1919年,朱启钤受北方政府总统徐世昌的委托,赴上海出席南北议和会议。路过南京时,在江南图书馆意外发现一部建筑史上的重要著作——宋代《营造法式》(抄本)。11年后,他把亲手创建的研究和保护中国古代建筑的民间学术团体定名为——“营造学社”。
新中国时期
罗哲文老人至今保存着《全国重要文物建筑简目》。这份由他的老师梁思成组织清华建筑系师生编制的目录,共有四百五十多个条目,在1949年的解放战争中,发给各路解放大军,成为部队在战火中保护文物的重要依据。
朱启钤曾经说过,历代宫室五百年一变。看来北京也是凶多吉少。梁思成从清华校务委员会出来,一枚炮弹就落在他身前不远处的小桥边。1949年的建筑学家们对古都北京的保护持普遍的悲观情绪。
只有梁思成胸有成竹,因为此前的1948年12月底,他已同中共有了接触。在张奚若带来的神秘客人的军事地图上,梁思成对北京重要文物建筑的位置作了明确的标注。解放军十三兵团政治部联络处的这位负责人,是梁思成在认识龚澎之后结识的第二位共产党人。就是这两位共产党人,决定了这位自由主义知识分子的心灵归属。
1949年1月16日,中共中央军委向平津前线指挥部发出毛泽东起草的《关于保护北平文化古城问题的指示》电,要求攻城时“必须做出精密计划,力求避免破坏故宫、大学及其他著名而有重大价值的文化古迹。”
曾为日本奈良免遭轰炸而亲赴美军指挥部的梁思成在默默等待。他隐约感觉到自己大展宏图的时间不会遥远。
这是梁思成绘制的新北京规划图。绘制时间是1950年(?)。这幅图纸集中体现了梁思成“保护古城,另建新城”的整体思路。

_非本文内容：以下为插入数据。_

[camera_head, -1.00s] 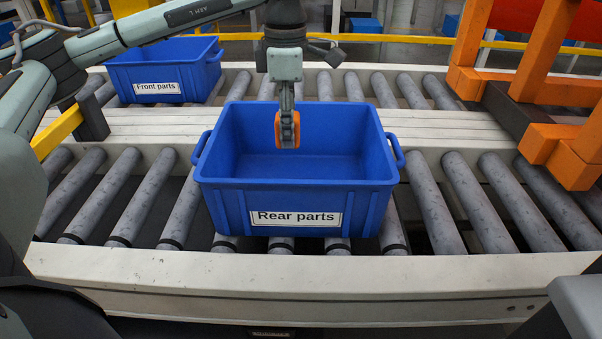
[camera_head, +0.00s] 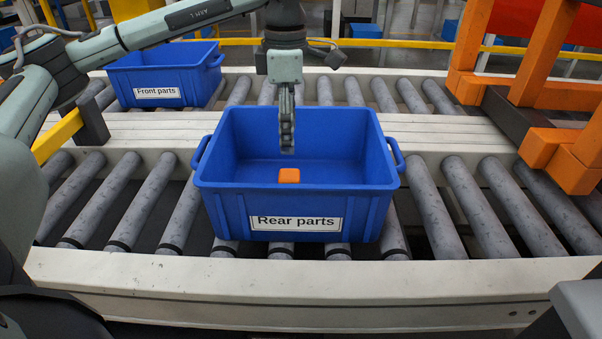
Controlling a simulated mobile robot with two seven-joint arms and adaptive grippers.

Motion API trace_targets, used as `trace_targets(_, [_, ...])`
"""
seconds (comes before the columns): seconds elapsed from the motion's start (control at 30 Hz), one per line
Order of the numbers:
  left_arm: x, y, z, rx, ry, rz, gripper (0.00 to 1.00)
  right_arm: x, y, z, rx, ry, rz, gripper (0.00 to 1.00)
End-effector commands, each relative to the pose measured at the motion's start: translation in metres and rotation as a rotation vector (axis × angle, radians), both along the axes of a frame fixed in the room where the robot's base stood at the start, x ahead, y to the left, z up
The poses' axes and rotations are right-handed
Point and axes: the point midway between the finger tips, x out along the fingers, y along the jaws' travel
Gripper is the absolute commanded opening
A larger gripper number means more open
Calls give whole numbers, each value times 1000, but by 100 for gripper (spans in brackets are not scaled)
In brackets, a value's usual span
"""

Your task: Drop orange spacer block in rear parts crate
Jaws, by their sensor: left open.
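The orange spacer block (camera_head: 289,176) is inside the blue rear parts crate (camera_head: 222,208), below my gripper and apart from it; its lower part is hidden by the crate's front wall. The crate carries a "Rear parts" label and stands on the near roller line. My left gripper (camera_head: 287,149) is open and empty, pointing down inside the crate's opening above the block. My right gripper is not in view.
A second blue crate labelled "Front parts" (camera_head: 121,78) stands on the far roller line at the left. Orange machine parts (camera_head: 577,150) stand at the right. Rollers beside the rear crate are bare.

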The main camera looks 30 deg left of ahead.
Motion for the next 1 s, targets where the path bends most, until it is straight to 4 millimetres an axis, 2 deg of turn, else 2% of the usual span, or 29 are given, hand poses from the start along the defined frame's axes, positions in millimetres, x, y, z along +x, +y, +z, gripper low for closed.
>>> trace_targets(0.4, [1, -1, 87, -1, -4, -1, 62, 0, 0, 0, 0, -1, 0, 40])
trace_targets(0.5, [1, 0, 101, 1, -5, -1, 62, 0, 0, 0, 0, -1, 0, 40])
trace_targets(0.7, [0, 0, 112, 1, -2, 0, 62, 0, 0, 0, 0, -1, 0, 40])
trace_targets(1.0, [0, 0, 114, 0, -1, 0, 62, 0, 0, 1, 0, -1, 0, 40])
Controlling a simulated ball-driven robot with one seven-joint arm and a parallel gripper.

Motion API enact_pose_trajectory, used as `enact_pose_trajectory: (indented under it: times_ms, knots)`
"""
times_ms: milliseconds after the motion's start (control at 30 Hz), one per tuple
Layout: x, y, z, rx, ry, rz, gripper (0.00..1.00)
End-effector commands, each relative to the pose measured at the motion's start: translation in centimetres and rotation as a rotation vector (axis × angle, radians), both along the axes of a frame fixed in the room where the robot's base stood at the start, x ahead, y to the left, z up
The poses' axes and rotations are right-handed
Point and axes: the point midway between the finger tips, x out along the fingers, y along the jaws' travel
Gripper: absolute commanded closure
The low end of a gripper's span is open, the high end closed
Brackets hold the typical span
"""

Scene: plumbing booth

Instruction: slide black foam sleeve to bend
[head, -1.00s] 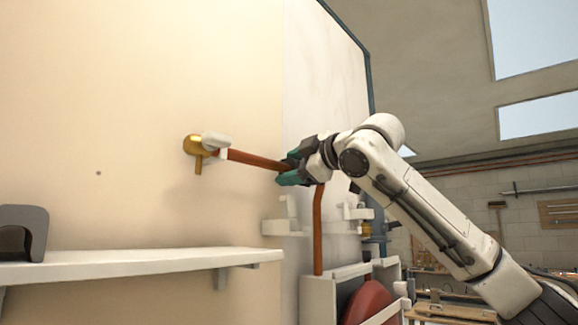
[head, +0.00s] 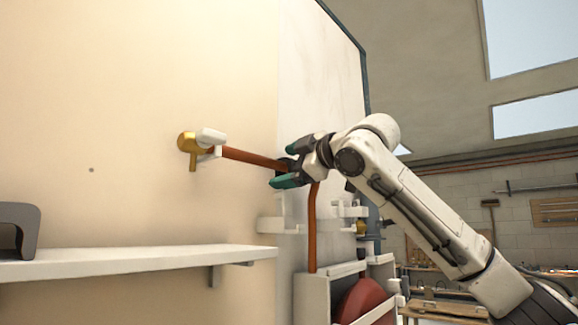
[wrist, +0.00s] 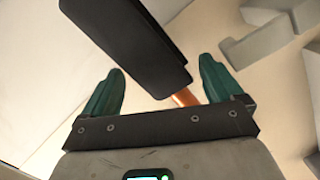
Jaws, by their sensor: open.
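The black foam sleeve (wrist: 130,42) fills the upper middle of the wrist view, with a short stretch of copper pipe (wrist: 184,97) showing at its lower end. My gripper (wrist: 161,66) is open, its green fingers on either side of the sleeve's lower part with gaps between. In the head view my gripper (head: 284,167) is at the right end of the sloping pipe run (head: 248,157). The sleeve cannot be clearly told from my dark gripper parts there. The bend is hidden behind my gripper; the pipe's upright run (head: 313,230) shows below it.
A brass fitting (head: 188,144) with a white part beside it holds the pipe's left end at the wall. White brackets (head: 275,224) stand out near the upright pipe. A white shelf (head: 130,262) carries a grey holder (head: 28,225) at the lower left. A red round thing (head: 362,302) sits low down.

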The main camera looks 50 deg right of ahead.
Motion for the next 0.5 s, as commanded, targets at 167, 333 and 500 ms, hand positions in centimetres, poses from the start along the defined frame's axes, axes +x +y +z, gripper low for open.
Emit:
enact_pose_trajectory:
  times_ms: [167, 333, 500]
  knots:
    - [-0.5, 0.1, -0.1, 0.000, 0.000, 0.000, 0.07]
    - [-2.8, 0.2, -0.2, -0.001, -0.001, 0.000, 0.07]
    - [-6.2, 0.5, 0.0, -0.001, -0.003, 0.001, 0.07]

北平解放后的1949年5月,梁思成被任命为北平都市计划委员会副主任。当时中央领导同志曾委托他组织清华营建系师生对北京规划进行研究。营建系的四位年轻教师程应铨、朱畅中、汪国瑜、胡允敬成为梁思成的研究小组的主要成员。此后梁思成和这四位年轻人频频出现在与北京城市建设有关的各种会议上,宣传呼吁城市规划的紧迫性和重要性。他们经常同意见相左的人士,尤其是决策者争得面红耳赤,有人开玩笑说这四名骨干是梁思成的“四路野战军”。这个戏称在“文革”期间成为梁思成的“反党”罪名。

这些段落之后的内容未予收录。